Однако как ни хороша была картошка с салом, но надо было попробовать дозвониться до БАО, чтобы вызвать на помощь другую машину. Мы решили, что сами доберемся с утра до Михайлова на какой-нибудь попутной, но с этой машиной все-таки надо было что-то делать.
Сначала мы пошли в сельсовет. Там было пусто. Стекла выбиты, внутри стоял густой морозный пар. Это была последняя деревня, до которой во время своего наступления южнее Москвы несколько дней назад дошла немецкая разведка. Она заскочила в эту деревню, убила двух милиционеров и уехала. Телефон в сельсовете стоял, но провода были оборваны.
Из сельсовета мы пошли в сельскую больницу. В ней был промежуточный пункт для раненых и дежурили две медсестры, совсем еще молодые девушки, предложившие нам всем заночевать в домике при больнице. Они напоили нас чаем, завели старый граммофон с трубой, и мы часа два посидели, радуясь таким простым вещам, как горячий чай, граммофонная музыка и теплая комната. А после этого улеглись спать вповалку на полу на нескольких сенниках, взятых из больницы.
Утром водитель отправился в соседнюю деревню звонить к себе в БАО, а мы забрались в попутный грузовик и через два часа доехали до Михайлова.
Михайлов был первым городом, взятым на этом направлении 10-й армией генерала Голикова. Командование армии на рассвете уехало вперед, к Епифани, которая, по слухам, была взята вчера вечером, а здесь оставались только политотдел и часть штаба.
Никогда не забуду того радостного чувства, с которым я въезжал в Михайлов. Этот город, таким, каким он был в то утро, стал для меня первым явным свидетелем разгрома немцев. Маленький городок был буквально забит машинами, танками и броневиками, целыми и изуродованными. Грузовики, штабные машины, автобусы стояли в каждом дворе. Мотоциклы и велосипеды валялись целыми сотнями. У дорог и в снежных полях вокруг города торчали десятки брошенных орудий.

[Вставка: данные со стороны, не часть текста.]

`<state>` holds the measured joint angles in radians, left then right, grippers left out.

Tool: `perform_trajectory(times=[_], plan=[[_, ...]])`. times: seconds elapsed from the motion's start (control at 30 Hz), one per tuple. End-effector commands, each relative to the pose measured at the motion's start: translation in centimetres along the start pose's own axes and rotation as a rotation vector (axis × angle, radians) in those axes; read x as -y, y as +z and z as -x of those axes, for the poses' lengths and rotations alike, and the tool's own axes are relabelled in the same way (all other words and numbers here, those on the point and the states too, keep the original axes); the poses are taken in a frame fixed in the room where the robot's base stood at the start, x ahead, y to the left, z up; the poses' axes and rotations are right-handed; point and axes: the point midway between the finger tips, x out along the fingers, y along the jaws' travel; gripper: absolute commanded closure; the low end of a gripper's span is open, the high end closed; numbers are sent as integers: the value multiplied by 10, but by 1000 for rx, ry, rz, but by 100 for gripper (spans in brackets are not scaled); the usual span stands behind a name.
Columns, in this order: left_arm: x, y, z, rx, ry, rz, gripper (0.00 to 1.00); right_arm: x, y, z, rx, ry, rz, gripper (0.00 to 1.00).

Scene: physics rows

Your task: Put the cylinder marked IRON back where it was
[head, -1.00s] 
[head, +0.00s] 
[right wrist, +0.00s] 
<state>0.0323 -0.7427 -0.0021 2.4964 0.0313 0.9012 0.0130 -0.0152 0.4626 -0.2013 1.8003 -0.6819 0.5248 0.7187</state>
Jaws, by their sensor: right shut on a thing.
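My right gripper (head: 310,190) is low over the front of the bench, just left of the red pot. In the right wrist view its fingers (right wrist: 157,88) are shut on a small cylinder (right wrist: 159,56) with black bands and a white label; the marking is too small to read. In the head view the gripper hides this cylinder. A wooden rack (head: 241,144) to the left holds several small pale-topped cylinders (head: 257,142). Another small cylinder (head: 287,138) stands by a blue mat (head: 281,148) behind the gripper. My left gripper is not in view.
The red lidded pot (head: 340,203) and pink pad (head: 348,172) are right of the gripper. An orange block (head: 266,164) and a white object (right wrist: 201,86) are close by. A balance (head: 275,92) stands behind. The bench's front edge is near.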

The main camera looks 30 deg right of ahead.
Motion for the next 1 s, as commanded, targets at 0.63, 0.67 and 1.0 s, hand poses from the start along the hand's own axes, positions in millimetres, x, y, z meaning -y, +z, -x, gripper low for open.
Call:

Город был сильно побит артиллерией, многие дома сожжены или разрушены бомбежкой. Михайлов, как нам сказали, был обойден с двух сторон и взят в жестоком бою. Именно этим и объяснялось такое большое количество брошенной немецкой техники.
Мы с Высокоостровским пошли искать политотдел, а фотокорреспонденты, сговорившись встретиться с нами через час, двинулись снимать город. В политотделе сказали, что сейчас несколько машин двинется вдогонку за командующим. Мы с Высокоостровским договорились, чтобы нас взяли.
Высокоостровского пристроили в «ЗИС» к начальнику штаба, а меня посадили к адъютанту в открытую «бантамку».
К этому времени прошло уже больше часа, а наши фотокорреспонденты все не появлялись… Я оставил им в политотделе записку, чтобы они ехали вслед за нами на машине, которая повезет газеты, и мы двинулись. Уже на выезде на перекрестке мы увидели толпу жителей, которых снимали Бернштейн и Темин. Но машины были чужие, задерживаться мы не могли, и я успел только крикнуть ребятам, чтобы они ехали вдогонку за нами.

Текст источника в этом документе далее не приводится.